И вдруг — как озарение!

«Вчера вечером или сегодня утром, — записал Твардовский 20 апреля 1940 года, — герой нашелся, и сейчас я вижу, что только он мне и нужен, именно он, Вася Тёркин! Он подобен фольклорному образу. Он — дело проверенное. Необходимо только поднять его, поднять незаметно, по существу, а по форме почти то же, что он был на страницах „На страже Родины“. Нет, и по форме, вероятно, будет не то».

Парадоксальность обращения к прежнему герою для воплощения нового содержания — чисто внешняя. Как война увидена несравненно глубже, чем прежде, — по-новому осветилась и фигура героя, в которой обнаруживаются черты, которых прежде недоставало.

«Мороз, иней, разрывы снарядов, землянки, заиндевелые плащ-палатки — все это есть и у А. и у Б., — писал Твардовский о первоначальных поэтических картинах военных действий. — А нет того, чего и у меня покамест нет или есть только в намеке, человека в индивидуальном смысле, „нашего парня“ — не абстрагированного (в плоскости „эпохи“, страны и т. п.), а живого, дорогого и трудного».

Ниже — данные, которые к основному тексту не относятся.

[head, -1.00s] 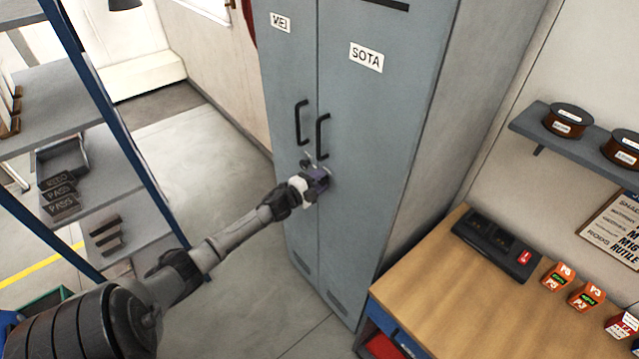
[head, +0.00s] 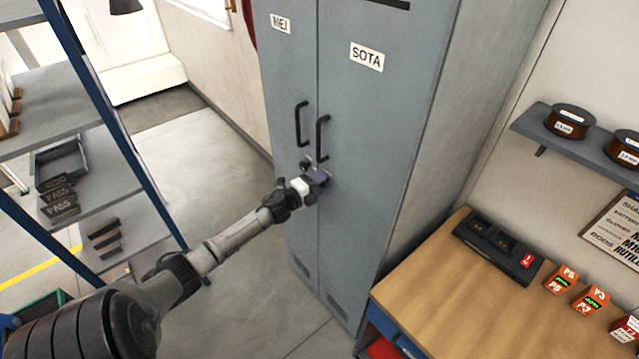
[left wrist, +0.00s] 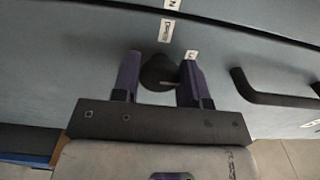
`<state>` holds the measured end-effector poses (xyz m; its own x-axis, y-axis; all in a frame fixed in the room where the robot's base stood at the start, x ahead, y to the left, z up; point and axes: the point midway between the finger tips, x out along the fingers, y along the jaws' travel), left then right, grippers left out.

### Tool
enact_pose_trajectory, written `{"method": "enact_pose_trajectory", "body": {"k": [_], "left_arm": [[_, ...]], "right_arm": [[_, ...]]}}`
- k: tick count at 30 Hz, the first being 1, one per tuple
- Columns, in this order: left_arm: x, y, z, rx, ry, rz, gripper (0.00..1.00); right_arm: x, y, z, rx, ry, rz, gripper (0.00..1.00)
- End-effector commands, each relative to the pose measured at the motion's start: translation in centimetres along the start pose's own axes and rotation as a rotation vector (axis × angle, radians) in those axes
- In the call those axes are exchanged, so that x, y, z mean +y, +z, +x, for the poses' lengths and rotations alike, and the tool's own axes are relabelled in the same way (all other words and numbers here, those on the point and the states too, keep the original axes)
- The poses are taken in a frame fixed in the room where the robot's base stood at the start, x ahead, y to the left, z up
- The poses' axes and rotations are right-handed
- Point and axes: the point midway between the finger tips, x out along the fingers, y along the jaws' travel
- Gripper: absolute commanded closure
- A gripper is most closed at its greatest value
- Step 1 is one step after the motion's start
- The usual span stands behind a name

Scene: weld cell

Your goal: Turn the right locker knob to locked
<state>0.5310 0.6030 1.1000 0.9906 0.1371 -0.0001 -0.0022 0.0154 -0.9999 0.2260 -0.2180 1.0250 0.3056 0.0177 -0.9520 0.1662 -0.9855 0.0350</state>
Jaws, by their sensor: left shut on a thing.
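The grey double locker (head: 385,110) stands in the middle of the head view, its right door labelled SOTA. My left gripper (head: 318,177) is at the right door, below its black handle (head: 322,137). In the left wrist view its two purple fingers (left wrist: 160,78) are shut on the dark round right locker knob (left wrist: 156,70), one on each side. A pale line shows on the knob's lower right. Small white labels (left wrist: 166,30) sit on the door near the knob; their words are not readable. The gripper hides the knob in the head view. My right gripper is not in view.
A wooden bench (head: 440,290) with a black charger and small boxes stands at right, under a wall shelf (head: 570,145) with spools. A blue-framed rack (head: 110,120) stands at left.

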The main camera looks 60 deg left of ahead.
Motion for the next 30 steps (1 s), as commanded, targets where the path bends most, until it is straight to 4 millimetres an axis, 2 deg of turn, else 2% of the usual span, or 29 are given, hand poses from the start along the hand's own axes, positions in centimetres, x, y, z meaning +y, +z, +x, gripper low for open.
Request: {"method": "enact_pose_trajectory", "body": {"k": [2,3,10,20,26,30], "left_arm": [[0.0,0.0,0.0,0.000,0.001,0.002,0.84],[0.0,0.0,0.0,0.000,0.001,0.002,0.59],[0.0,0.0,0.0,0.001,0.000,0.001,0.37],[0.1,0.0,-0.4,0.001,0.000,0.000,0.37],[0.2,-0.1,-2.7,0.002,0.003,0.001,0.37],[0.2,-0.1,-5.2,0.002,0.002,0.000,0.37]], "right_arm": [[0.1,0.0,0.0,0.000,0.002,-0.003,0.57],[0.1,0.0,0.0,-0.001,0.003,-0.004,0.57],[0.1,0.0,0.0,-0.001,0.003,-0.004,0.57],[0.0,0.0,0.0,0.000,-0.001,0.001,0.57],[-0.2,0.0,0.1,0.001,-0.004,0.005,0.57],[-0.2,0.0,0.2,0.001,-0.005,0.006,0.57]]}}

Все любовнее, внимательнее, вдумчивее всматривается поэт в проступающий перед ним облик этого героя: «Соврать он может, но не только не преувеличит своих подвигов, а наоборот — неизменно представляет их в смешном, случайном, нестоящем виде».

Еще в начале тридцатых Твардовский мечтал о «веселой, увлекательной, жизнерадостной литературе». «…дух захватывает от желания написать такую книгу», — сказано в дневниковой записи 26 декабря 1933 года. Жизнь внесла серьезные поправки в эти планы.

«Это будет веселая армейская штука, но вместе с тем в ней будет и лиризм, — размышляет Александр Трифонович. — Вот когда Вася ползет, раненый, на пункт и дела его плохи, а он не поддается — это все должно быть поистине трогательно». Здесь, кажется, уже брезжит эскиз будущей главы «Смерть и Воин».

«Нет, это просто счастье — вспомнить о Васе», — радуется поэт. И это очень в его духе — вернуться к уже решенной, казалось, теме, чтобы разглядеть новые, прежде не использованные возможности.

Однако работа подвигалась медленно, а с началом войны с фашистской Германией и совсем было прервалась.